Dudley Opens New Front for Fed Doves With Dollar WarningSimon Kennedy
As William Dudley goes, so often goes the Fed.
In October 2010, he said the outlook for U.S. job growth and inflation was “unacceptable” and probably warranted more monetary stimulus. A month later, the central bank deployed its second round of quantitative easing.
Just this May, Dudley said the Fed’s plan to cease reinvesting assets on its balance sheet before raising interest rates “may not be the best strategy.” Last week, Chair Janet Yellen said fellow policy makers agreed.
As Federal Reserve Bank of New York president, Dudley is the only regional Fed chief with a permanent vote on policy and is the central bank’s eyes and ears on Wall Street. So when Dudley says something new it’s worth tuning in.
And this week he became the first Fed official to comment on the U.S. dollar since the Bloomberg Dollar Spot Index touched its highest level on a closing basis since June 2010. “If the dollar were to strengthen a lot, it would have consequences for growth,” the 61-year-old Dudley, a former Goldman Sachs Group Inc. economist, said at the Bloomberg Markets Most Influential Summit in New York.
“We would have poorer trade performance, less exports, more imports,” he said. “And if the dollar were to appreciate a lot, it would tend to dampen inflation. So it would make it harder to achieve our two objectives. So obviously we would take that into account.”
So what does it mean for investors?
For one thing, it suggests Dudley may be opening a new front against the higher interest rates some Fed policy makers are increasingly leaning toward.
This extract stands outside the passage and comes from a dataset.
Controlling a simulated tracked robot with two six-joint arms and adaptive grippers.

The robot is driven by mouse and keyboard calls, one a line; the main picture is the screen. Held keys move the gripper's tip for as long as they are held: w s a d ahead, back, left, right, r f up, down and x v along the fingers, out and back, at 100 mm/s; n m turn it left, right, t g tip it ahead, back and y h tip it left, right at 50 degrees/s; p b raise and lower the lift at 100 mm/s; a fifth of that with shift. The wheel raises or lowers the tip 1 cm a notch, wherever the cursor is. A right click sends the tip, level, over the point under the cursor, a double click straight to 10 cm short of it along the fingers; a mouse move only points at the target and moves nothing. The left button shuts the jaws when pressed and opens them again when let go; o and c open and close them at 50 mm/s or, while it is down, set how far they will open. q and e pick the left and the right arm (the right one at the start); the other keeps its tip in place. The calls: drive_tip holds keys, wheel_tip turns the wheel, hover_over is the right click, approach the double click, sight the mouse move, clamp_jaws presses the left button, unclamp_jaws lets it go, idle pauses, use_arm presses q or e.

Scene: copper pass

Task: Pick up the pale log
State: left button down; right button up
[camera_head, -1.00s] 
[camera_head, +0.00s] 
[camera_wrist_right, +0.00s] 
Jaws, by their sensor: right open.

Deutsche Bank AG rates Dudley as dovish as Yellen -- so add the dollar to her labor-market dashboard as something to keep an eye on in the central bank’s debate over raising its benchmark rate.
“If it was up to Dudley the Fed would no doubt take more time before hiking rates,” says Lutz Karpowitz, senior currency strategist at Commerzbank AG in Frankfurt.
The test now will be whether Yellen starts echoing Dudley or if the Fed appears to react to a stronger currency. One reason to hold back is that Japan and Europe both prefer a rising dollar to help their own exporters’ competitiveness and the Fed would welcome a more balanced bounce in global growth.
For now, Goldman Sachs says the Fed can afford not be too concerned. Economist Sven Jari Stehn concluded in a report released yesterday that the greenback’s rise to date implies “limited” implications for the Fed given it is unlikely to knock more than 0.15 percentage point off growth in the next two years and a couple of basis points off inflation.
Still, Stehn warned “Continued dollar appreciation would, again, lead to somewhat larger effects.”